Sailing Alone Around the Room by Billy Collins is a slim volume of poetry. I picked it up in honor of April being National Poetry Month. I limited myself to a few poems each week, and I’ve been enjoying it for the past few weeks.
I’ve mentioned before that I really enjoyed Billy Collins’ style, and I really do. It’s straightforward and unassuming. He writes as if poetry is the easiest thing in the world, and the reader is convinced it is. He loves it, and that passion for what he is doing comes across. I was even inspired to try and write some poetry last month. It’s not easy: it’s very hard. It’s hard to capture emotions, moments, and images in just a few lines. And yet, Billy Collins does just that.
His themes are likewise real: I can relate to nearly every poem. He writes about growing older, being a professor, reading books, writing poetry, and waking up at night with insomnia. And yet, his poems are deceptively simple: behind each simple scene is emotion and struggle. He is real, and I feel I’ve met him, even though his poetry may be fiction just as prose often is.
My favorite poem in the volume was “Introduction to Poetry,” which was previously published in a different volume. You can read it in full here.
My next favorite poem was the “The Flight of the Reader” (first published in Pif). As the last poem in the volume, it is a perfect explanation of why I loved this volume of poetry. He is describing his thoughts, as the writer, of us, the reader of a volume of his poetry.
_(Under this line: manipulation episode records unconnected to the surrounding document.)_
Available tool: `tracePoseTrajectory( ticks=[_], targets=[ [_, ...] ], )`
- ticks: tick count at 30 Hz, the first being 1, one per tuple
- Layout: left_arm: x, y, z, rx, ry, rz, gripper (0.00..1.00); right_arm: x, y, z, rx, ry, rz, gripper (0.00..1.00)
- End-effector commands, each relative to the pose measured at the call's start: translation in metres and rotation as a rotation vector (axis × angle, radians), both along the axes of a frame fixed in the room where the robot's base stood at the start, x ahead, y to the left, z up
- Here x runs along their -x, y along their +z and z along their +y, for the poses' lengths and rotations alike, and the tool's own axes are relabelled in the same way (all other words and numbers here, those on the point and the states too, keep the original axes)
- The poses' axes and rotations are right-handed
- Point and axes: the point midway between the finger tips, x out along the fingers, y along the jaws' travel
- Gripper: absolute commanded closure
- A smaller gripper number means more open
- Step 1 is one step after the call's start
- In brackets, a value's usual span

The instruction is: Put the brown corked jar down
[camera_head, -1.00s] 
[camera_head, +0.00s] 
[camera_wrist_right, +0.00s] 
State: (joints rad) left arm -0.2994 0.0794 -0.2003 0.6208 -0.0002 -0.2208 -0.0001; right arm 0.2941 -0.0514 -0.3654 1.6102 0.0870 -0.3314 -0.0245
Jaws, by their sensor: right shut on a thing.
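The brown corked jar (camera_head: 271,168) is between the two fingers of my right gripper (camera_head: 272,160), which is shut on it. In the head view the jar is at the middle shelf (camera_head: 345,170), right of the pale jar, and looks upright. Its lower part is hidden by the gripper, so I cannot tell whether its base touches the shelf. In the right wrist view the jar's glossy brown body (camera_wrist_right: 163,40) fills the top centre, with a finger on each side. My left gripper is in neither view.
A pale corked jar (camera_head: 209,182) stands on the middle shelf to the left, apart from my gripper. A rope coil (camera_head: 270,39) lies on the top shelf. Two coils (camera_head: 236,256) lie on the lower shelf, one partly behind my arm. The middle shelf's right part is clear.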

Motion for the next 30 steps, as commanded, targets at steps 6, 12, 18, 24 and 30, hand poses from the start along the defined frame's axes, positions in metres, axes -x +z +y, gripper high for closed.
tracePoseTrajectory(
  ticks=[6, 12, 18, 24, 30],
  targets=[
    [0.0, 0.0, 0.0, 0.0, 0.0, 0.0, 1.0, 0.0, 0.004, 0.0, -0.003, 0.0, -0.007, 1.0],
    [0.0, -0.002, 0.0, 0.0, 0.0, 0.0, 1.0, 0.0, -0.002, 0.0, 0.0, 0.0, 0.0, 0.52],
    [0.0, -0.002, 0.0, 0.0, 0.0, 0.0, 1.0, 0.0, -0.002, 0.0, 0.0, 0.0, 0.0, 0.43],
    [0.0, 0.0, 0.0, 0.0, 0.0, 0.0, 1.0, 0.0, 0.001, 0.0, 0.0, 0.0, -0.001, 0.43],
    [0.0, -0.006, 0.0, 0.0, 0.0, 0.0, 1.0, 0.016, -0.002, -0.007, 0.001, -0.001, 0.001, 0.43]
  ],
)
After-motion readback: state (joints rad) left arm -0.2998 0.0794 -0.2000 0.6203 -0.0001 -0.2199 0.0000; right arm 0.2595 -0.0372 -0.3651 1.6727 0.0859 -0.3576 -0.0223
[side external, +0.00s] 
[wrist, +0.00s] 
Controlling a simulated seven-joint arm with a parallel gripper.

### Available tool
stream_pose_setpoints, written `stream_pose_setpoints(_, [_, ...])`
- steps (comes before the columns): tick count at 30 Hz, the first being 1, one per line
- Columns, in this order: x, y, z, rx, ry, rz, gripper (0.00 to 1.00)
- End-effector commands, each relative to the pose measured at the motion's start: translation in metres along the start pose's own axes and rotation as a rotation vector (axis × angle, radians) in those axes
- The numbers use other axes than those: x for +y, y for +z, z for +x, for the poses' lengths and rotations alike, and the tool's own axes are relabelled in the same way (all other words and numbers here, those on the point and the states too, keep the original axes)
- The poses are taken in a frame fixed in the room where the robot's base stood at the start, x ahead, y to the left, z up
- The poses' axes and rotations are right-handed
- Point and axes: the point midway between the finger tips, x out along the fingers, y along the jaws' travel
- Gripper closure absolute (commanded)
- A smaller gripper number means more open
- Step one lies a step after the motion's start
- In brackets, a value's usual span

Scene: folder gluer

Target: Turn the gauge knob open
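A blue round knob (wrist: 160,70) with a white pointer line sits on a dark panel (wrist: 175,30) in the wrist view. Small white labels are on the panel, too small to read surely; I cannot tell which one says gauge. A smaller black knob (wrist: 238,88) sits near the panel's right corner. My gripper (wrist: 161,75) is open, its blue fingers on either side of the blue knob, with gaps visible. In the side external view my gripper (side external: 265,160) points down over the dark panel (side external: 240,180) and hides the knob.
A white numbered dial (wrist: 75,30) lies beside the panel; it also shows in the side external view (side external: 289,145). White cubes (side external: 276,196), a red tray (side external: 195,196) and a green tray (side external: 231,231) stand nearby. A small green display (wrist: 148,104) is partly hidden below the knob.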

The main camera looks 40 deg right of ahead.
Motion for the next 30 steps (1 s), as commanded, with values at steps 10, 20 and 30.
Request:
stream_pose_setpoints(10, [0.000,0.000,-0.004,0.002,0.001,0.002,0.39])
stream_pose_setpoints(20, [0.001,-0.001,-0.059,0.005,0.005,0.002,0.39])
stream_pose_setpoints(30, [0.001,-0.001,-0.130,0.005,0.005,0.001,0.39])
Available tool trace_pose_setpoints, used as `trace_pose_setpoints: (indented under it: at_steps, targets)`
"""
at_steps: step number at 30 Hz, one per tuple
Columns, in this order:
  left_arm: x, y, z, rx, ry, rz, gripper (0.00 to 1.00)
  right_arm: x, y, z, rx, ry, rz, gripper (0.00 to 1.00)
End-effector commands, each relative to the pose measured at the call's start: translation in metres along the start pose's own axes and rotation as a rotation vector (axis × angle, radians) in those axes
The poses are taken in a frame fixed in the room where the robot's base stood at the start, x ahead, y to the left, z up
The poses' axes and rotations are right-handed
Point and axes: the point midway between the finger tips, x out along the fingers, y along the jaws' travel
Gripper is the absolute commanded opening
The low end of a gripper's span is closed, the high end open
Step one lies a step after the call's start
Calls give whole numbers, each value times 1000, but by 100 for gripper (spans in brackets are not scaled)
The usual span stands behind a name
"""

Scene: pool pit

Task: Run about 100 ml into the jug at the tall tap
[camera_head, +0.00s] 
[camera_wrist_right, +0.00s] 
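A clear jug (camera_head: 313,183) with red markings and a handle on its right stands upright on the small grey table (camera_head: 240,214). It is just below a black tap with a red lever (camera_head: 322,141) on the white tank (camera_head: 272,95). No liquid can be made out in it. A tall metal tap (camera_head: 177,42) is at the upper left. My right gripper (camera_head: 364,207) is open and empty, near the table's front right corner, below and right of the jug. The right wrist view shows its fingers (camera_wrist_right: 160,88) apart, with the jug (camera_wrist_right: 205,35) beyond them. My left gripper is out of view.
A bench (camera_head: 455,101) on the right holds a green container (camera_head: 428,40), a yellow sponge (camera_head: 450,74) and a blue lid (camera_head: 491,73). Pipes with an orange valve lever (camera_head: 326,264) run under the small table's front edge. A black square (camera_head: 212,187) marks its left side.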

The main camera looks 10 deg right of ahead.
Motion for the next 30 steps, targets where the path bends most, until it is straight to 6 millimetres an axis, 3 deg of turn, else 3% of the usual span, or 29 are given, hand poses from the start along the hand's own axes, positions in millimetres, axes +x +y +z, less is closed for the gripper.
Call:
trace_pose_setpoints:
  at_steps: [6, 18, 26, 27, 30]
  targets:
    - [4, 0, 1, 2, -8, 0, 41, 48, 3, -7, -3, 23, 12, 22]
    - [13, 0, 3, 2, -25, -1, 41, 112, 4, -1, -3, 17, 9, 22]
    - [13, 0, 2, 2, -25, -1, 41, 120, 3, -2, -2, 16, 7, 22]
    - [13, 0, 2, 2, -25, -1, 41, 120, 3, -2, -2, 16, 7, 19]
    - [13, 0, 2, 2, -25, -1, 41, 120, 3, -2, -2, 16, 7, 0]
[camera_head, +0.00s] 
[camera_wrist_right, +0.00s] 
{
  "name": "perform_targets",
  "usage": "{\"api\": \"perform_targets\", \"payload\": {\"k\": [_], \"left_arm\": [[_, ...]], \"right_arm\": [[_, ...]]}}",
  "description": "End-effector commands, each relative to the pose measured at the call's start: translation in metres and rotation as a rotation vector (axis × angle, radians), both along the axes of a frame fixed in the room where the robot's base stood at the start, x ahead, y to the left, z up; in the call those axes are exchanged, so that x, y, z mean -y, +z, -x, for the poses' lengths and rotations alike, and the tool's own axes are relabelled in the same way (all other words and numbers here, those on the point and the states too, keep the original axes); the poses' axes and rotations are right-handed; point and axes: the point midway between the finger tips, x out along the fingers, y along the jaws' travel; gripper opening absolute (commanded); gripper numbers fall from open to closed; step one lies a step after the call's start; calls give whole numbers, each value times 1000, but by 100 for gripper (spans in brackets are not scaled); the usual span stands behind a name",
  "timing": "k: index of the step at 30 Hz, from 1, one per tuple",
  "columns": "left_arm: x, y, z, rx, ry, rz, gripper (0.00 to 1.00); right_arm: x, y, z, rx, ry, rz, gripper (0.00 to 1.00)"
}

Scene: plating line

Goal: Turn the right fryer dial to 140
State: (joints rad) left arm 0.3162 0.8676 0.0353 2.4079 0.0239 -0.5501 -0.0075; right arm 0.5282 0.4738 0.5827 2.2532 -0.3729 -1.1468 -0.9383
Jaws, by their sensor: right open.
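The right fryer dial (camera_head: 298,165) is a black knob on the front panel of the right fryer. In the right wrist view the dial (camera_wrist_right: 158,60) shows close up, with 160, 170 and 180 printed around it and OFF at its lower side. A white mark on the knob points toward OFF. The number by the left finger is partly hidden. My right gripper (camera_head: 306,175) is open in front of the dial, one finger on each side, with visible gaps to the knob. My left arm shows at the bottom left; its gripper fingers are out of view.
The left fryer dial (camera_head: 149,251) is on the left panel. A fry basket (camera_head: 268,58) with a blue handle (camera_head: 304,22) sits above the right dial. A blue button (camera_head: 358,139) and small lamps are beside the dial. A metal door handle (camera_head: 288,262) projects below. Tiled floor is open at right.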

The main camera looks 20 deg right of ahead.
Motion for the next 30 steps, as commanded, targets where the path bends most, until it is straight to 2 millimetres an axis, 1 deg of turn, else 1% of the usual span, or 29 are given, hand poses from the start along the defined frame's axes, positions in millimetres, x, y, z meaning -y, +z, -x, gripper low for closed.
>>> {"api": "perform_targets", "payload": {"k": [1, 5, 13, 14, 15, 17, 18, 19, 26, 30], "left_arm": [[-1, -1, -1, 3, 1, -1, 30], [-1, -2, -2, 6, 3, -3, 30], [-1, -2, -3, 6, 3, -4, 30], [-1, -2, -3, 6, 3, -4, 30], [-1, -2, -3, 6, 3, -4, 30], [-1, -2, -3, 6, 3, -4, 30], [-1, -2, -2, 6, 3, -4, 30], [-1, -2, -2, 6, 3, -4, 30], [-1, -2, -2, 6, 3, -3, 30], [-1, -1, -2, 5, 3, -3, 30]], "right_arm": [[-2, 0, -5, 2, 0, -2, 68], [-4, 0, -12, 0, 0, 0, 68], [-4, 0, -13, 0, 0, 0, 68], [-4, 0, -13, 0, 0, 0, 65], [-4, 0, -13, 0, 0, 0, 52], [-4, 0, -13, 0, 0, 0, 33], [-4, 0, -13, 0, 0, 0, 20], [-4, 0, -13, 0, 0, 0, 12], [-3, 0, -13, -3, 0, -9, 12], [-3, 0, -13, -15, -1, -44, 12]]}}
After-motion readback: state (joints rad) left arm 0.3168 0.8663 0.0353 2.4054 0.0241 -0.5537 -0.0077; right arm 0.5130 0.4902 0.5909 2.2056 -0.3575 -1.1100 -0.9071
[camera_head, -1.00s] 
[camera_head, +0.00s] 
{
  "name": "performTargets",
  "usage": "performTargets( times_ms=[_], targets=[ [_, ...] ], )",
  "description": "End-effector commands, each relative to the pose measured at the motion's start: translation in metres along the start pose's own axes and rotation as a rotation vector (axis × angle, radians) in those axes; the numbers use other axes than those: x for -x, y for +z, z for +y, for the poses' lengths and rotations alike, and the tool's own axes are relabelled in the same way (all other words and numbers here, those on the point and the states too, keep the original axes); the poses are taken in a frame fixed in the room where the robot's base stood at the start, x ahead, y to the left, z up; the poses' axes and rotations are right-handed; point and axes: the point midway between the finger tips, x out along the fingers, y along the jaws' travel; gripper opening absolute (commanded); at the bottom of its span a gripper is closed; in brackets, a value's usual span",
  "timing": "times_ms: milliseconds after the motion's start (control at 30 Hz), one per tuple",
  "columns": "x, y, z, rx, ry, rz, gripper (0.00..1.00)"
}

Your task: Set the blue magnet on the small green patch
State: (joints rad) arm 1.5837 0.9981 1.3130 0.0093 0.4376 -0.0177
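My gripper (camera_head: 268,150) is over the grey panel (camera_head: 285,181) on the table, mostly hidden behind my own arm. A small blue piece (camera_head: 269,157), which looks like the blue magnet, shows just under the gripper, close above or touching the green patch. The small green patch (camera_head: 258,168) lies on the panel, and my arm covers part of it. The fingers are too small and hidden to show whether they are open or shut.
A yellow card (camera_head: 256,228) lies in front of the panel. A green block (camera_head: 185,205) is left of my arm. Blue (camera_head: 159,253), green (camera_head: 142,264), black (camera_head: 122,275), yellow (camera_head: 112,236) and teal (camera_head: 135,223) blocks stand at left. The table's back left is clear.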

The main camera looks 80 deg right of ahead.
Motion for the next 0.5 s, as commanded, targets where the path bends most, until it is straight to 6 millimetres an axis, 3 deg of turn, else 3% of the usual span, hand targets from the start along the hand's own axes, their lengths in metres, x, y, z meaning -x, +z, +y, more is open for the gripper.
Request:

He’s pondering why we’re still reading and what he’d do if we stopped reading.
excerpt from “The Flight of the Reader”
Is it because I do not pester you
with the invisible gnats of meaning,
never release the whippets of anxiety from their crates,
or hold up my monstrous mirror,
a thing the size of a playing field?
Whatever makes you stay,
I hate to think of that morning
when I will wake up to find you gone,
heading toward the open sea,
dragging the cables that bound us together,
leaving me with nothing more to say.
find a copy of this poem and read the rest!
I loved reading that poem. It made me want to pick up the volume and start over at the beginning again, a few poems every week.
Do you like poetry with “invisible gnats of meaning” or poems that are more straightforward and story-like? I enjoy both types, and I did enjoy Billy Collins’ poems because they didn’t make me sort things out.